Robot episode records:
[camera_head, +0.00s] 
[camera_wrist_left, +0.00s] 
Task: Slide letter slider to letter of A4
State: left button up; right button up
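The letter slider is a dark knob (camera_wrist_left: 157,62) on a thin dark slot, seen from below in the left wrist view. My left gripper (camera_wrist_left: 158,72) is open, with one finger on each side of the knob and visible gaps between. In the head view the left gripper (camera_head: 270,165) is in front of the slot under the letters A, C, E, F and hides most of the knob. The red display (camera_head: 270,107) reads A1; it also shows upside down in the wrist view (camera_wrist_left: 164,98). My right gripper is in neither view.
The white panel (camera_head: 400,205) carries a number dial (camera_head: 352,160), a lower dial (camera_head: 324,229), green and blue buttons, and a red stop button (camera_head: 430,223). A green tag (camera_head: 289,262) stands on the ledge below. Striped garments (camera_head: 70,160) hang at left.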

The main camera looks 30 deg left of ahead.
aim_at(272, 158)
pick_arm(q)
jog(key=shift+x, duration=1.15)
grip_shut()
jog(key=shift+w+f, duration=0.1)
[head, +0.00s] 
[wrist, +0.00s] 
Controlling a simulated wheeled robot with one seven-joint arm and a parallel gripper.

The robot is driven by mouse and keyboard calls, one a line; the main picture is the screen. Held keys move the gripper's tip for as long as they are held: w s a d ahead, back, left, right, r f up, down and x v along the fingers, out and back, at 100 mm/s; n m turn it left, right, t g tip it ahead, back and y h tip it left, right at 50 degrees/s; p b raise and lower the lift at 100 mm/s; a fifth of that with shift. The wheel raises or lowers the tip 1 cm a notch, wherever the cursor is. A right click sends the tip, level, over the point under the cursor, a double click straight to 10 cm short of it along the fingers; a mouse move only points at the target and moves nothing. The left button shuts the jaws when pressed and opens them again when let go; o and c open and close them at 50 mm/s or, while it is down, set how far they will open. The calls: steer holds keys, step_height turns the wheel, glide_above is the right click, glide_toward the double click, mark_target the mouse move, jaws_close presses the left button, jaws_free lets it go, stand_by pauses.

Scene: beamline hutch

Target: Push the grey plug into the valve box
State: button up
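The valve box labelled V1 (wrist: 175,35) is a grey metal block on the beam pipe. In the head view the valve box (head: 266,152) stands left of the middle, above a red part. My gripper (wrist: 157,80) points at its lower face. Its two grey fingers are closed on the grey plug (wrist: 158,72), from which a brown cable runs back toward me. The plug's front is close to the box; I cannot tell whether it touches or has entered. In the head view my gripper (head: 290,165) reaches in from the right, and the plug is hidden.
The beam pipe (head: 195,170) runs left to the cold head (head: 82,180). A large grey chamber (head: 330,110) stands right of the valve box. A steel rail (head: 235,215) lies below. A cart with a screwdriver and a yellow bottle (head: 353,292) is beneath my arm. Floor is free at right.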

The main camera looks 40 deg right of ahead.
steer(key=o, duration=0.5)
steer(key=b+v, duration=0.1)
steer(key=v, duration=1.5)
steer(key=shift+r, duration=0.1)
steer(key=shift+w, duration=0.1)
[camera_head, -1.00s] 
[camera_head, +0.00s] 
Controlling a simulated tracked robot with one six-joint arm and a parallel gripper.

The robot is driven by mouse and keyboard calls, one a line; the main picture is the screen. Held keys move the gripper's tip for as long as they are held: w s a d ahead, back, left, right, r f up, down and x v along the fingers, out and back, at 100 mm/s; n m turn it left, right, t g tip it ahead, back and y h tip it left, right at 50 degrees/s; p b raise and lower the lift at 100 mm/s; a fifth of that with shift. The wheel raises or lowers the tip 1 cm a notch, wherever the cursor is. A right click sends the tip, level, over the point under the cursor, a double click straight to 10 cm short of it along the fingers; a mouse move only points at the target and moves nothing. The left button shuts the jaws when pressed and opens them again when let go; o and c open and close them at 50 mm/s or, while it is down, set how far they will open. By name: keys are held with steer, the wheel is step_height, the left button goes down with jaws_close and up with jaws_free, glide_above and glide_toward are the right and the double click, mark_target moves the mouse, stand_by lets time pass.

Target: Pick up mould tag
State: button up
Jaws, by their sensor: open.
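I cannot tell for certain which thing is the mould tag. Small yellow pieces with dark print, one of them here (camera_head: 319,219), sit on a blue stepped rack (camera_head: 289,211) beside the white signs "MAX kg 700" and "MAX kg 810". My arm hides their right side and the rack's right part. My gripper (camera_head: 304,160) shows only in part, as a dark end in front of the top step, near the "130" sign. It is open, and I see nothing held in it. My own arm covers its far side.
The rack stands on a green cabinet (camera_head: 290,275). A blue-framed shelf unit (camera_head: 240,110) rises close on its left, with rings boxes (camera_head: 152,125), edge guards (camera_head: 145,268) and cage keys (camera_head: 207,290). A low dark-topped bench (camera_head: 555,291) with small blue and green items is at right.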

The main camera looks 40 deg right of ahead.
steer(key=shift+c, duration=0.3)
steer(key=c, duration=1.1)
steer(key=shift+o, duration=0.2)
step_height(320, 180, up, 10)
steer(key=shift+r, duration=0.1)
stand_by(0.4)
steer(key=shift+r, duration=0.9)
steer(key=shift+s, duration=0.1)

...

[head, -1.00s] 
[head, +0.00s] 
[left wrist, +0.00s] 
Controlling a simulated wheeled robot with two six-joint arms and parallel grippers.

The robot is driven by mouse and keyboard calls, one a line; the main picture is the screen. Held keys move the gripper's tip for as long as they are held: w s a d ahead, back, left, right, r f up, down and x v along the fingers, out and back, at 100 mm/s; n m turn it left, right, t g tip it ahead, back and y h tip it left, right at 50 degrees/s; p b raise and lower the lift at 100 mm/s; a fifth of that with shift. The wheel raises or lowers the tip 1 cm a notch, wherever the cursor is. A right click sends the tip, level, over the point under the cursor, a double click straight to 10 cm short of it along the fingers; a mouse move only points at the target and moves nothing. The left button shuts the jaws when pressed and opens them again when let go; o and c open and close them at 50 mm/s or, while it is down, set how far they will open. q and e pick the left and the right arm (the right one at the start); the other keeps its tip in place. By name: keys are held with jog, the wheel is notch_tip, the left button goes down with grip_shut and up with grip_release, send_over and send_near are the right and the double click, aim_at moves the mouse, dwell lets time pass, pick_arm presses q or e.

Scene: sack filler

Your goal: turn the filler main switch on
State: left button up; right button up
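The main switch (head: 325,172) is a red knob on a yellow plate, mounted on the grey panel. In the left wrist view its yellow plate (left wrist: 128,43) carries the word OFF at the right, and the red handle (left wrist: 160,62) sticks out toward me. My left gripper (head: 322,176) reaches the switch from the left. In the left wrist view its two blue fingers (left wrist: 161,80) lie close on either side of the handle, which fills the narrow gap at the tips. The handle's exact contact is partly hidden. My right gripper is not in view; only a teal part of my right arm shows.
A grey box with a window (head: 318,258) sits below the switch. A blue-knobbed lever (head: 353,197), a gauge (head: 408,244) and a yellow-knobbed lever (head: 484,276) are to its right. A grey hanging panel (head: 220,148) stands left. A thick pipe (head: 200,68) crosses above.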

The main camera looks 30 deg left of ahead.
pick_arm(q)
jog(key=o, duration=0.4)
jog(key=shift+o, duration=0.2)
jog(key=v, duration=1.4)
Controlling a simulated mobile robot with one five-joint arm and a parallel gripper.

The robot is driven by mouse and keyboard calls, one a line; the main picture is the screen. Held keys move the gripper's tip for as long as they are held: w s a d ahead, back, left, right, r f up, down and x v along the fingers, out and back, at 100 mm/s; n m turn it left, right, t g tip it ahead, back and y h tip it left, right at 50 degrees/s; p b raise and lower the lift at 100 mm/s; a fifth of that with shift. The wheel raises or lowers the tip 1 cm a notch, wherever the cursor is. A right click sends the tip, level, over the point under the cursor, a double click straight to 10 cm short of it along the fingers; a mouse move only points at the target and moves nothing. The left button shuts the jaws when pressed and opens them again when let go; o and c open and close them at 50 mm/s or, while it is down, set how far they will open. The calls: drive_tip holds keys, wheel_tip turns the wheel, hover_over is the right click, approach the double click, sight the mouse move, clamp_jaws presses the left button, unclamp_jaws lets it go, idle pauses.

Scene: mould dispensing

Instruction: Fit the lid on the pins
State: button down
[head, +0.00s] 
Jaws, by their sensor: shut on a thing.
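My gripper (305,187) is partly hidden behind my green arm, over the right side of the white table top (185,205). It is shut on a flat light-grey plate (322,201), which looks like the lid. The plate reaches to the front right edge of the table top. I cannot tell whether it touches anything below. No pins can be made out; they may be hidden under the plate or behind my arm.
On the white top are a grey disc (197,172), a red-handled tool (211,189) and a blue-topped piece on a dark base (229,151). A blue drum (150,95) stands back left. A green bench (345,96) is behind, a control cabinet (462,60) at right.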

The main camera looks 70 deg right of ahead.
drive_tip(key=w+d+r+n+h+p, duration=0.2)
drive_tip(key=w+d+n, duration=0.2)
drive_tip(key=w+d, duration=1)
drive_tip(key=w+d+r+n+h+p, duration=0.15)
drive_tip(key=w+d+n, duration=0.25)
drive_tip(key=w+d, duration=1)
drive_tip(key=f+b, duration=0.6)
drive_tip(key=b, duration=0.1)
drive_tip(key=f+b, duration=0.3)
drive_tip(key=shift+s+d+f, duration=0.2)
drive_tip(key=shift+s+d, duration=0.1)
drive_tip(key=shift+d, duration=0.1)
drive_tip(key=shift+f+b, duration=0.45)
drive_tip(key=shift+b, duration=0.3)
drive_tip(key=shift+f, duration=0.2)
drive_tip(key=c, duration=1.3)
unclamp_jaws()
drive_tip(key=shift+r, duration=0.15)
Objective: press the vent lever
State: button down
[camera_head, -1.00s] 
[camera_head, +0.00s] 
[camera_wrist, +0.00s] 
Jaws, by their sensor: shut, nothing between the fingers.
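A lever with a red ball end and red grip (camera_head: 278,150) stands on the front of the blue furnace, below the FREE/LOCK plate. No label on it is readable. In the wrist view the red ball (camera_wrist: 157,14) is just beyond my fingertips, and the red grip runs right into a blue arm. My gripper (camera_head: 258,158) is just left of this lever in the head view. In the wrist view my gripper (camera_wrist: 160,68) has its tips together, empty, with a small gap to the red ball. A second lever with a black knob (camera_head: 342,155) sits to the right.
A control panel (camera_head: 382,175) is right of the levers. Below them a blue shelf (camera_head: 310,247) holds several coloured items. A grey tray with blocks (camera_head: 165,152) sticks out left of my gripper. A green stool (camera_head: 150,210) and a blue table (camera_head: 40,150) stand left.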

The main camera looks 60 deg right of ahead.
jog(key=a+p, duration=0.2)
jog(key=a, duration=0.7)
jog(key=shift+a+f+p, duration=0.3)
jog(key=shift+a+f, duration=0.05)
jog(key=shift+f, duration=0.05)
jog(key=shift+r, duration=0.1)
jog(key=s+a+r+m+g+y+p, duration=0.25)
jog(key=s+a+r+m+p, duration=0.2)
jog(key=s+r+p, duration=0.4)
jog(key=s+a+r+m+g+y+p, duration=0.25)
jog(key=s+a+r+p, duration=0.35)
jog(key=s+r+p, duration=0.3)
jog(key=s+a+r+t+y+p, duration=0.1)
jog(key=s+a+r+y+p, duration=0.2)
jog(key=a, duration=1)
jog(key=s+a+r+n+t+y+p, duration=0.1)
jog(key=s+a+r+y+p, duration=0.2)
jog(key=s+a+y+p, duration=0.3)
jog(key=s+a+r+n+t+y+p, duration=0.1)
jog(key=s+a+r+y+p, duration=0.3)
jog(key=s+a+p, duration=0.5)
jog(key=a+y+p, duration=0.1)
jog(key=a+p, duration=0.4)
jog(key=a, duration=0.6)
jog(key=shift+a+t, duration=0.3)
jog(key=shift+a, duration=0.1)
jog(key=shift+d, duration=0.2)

* * *

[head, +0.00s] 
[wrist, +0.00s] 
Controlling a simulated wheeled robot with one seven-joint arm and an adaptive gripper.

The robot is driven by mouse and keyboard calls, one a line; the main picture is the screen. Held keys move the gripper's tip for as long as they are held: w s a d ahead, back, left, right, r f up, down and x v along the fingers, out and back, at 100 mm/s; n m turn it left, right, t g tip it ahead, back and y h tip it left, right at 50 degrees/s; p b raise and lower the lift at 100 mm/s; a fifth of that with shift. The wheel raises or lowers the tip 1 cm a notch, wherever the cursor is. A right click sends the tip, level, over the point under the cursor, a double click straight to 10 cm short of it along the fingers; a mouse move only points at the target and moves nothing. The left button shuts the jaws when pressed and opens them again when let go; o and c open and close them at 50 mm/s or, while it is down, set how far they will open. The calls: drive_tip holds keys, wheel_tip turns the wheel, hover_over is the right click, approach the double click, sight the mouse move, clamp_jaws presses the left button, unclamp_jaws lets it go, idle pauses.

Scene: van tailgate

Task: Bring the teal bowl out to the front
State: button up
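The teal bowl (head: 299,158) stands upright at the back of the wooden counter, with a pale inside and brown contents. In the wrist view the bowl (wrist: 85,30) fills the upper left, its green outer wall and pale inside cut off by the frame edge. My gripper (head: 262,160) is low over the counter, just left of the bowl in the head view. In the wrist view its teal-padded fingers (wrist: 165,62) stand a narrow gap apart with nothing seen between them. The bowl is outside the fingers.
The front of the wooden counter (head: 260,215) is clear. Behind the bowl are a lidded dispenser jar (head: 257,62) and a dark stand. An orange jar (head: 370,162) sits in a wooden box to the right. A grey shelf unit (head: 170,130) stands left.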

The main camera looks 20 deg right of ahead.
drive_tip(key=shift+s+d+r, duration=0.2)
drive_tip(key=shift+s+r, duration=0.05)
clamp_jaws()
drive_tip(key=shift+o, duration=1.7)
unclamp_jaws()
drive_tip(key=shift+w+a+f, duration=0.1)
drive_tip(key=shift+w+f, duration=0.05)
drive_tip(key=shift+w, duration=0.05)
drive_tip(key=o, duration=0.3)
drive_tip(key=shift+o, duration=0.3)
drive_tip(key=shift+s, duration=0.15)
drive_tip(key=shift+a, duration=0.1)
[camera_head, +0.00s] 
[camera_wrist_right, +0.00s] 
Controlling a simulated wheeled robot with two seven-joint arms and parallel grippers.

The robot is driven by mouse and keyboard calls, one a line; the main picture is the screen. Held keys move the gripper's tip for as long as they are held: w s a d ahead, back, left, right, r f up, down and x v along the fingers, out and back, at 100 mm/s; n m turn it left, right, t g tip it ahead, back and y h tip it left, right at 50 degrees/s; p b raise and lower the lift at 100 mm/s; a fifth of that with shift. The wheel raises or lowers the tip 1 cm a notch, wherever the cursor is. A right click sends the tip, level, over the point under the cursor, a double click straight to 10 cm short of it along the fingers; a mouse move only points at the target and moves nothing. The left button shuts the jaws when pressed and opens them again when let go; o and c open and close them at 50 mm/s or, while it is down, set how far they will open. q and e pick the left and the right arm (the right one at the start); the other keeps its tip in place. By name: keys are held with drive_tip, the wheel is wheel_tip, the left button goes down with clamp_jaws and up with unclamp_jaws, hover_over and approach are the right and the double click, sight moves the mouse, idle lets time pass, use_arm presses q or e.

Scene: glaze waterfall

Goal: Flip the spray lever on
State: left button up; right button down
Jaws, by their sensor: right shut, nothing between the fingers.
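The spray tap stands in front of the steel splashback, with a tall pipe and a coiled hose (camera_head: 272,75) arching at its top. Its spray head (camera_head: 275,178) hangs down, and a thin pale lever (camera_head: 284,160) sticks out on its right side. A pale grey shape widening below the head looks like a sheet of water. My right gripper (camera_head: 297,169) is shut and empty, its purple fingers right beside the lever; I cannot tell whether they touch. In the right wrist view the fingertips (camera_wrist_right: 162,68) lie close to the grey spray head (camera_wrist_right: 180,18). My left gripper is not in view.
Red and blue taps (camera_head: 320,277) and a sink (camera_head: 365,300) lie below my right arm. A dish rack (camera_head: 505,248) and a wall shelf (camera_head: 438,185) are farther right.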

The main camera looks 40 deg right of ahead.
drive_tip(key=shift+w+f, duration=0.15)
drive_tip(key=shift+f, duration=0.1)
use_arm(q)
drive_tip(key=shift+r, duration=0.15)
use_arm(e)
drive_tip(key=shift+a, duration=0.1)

▸ TASK:
Exactly as written, quote the lines from the one that has "The main camera looks 20 deg right of ahead." down to the one that has "Controlling a simulated wheeled robot with two seven-joint", and include both.

▸ CORRECT RESPONSE:
The main camera looks 20 deg right of ahead.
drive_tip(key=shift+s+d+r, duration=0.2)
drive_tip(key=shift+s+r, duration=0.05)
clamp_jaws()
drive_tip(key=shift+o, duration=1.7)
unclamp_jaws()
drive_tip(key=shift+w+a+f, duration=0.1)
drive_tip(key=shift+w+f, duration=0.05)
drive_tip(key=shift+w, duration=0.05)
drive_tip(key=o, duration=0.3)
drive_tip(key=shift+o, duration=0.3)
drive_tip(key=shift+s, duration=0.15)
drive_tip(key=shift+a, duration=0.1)
[camera_head, +0.00s] 
[camera_wrist_right, +0.00s] 
Controlling a simulated wheeled robot with two seven-joint arms and parallel grippers.

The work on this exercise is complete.